Drier weather means serious risk of fire

Friday, 25 May 2018

With the warmer, drier weather the Island has been enjoying, the Department of Environment, Food and Agriculture (DEFA) and the Isle of Man Fire and Rescue Service are urging the public to take care when in the countryside due to the heightened risk of wildfire.

Minister for Environment, Food and Agriculture, Geoffrey Boot MHK said:

'The warmer weather is most welcome – especially as we enter a long holiday weekend. However, the recent dry spell has left many areas of heather and gorse tinder-dry. This vegetation could easily ignite and a fire could quickly spread out of control with disastrous consequences for the local environment and bio-diversity.

'In recent days and weeks there have been a number of large scale wildfires in the Peak District National Park and the Scottish Highlands.

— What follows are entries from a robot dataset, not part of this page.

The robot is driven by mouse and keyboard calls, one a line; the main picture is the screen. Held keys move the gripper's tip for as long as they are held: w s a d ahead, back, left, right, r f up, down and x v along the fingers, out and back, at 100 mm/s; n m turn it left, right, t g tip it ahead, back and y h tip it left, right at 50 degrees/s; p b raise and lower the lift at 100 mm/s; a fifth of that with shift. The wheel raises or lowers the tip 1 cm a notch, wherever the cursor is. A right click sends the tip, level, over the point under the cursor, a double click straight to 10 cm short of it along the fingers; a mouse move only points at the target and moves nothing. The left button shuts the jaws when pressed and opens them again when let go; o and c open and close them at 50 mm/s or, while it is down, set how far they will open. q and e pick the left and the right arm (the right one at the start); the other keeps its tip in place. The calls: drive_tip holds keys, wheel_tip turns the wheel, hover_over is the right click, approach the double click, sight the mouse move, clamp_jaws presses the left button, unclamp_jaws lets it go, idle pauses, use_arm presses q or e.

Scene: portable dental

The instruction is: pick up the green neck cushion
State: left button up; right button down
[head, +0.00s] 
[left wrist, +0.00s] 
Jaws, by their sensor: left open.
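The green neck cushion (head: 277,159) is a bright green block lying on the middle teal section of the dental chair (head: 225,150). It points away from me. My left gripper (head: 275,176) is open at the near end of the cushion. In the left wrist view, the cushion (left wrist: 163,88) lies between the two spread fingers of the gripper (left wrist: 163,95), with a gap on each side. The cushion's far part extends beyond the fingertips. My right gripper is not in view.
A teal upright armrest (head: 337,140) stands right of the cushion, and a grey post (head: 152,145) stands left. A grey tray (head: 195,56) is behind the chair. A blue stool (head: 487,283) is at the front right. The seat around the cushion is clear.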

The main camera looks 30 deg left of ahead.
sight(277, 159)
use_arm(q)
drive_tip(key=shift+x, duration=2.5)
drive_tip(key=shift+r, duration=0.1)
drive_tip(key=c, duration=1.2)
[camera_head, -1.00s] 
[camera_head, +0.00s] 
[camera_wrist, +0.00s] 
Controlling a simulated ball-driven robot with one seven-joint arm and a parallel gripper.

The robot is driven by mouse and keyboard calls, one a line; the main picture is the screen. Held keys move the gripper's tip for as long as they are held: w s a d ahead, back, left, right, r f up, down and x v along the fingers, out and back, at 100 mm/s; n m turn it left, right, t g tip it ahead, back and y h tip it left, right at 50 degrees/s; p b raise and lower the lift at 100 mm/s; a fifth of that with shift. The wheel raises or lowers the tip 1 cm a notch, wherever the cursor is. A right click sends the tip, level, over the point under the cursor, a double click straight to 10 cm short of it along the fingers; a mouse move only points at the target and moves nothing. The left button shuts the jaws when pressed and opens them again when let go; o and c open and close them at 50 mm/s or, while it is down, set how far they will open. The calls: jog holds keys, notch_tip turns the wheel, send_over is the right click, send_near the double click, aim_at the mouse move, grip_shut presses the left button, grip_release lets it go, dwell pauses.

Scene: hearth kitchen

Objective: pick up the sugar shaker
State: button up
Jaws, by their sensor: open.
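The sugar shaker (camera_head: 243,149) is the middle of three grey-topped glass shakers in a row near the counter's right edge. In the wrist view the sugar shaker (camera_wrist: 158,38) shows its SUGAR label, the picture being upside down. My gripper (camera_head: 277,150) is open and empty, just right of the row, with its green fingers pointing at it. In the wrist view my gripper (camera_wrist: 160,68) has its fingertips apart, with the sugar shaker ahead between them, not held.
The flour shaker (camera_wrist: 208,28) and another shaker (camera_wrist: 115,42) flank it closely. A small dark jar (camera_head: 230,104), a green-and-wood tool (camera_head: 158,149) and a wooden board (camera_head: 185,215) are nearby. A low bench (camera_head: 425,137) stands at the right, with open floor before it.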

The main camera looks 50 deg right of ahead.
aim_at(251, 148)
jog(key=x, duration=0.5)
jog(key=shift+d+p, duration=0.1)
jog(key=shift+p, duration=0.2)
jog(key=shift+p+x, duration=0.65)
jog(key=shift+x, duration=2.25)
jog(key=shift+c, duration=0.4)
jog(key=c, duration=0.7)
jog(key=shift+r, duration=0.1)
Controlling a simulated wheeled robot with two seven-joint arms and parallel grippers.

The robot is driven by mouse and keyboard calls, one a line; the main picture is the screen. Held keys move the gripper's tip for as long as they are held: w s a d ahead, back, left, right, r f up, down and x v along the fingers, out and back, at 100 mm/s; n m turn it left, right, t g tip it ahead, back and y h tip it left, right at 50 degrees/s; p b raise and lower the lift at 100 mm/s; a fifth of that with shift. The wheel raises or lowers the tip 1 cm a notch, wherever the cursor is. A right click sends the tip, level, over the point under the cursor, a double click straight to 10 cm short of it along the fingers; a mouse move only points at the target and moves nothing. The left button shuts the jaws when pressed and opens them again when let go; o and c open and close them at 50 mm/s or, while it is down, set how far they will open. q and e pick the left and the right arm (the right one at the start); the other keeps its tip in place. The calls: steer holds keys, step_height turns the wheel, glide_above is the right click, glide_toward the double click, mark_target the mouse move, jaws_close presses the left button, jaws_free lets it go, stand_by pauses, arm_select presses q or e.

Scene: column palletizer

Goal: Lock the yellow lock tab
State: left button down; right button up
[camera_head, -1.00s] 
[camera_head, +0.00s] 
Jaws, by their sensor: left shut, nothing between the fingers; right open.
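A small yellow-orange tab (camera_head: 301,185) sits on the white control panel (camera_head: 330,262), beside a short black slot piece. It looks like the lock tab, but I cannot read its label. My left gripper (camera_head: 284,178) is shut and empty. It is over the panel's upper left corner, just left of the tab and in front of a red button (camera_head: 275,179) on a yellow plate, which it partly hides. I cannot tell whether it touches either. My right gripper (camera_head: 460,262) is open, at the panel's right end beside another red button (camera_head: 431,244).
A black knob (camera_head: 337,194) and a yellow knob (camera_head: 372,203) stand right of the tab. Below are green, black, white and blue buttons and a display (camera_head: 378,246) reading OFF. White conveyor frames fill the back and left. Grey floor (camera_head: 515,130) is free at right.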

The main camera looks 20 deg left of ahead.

'We want everyone to enjoy our beautiful countryside – through initiatives like 2018 Year of Our Island and the Department’s 'Warden’s Walks' series – but to do so responsibly.  It only takes a discarded cigarette or small fire not being put our properly, for things to quickly escalate.'

On the Island, the fire service has dealt with two fires in the last week, both started as controlled fires, but which quickly escalated to become out of control. These types of incident require significant resources from the fire service and could potentially divert crews away from other jobs. The advice is to delay burning until conditions are more favourable. 

Before any controlled fire, the Fire Service would remind all persons to contact the Emergency Services Joint Control Room on 697327, giving the location of the fire and contact details of responsible persons.

Ground nesting birds such as curlew, skylark, meadow pipits, red grouse and birds of prey such as hen harrier and short eared owls are actively nesting now and any fire could have a devastating impact.

Large swathes of DEFA’s estate that are open to the public are particularly vulnerable and include the upland heather moors, forestry plantations and areas of coastal heath such as the Ayres National Nature Reserve.

The public is therefore asked to comply with the following:

  • Do not light bonfires, camp fires or barbeques anywhere near combustible vegetation
  • Do not light and release Chinese Lanterns
  • Do not place disposable barbeques directly on the ground and preferably avoid their use altogether
  • Do not dispose of smouldering cigarettes out of car windows, particularly whilst driving through the uplands
  • Take your litter home with you - discarded glass bottles can ignite fires

As controlled burning of upland heath is undertaken over the winter months, any fire during the spring or summer is very likely to be accidental and should be reported immediately by dialling 999.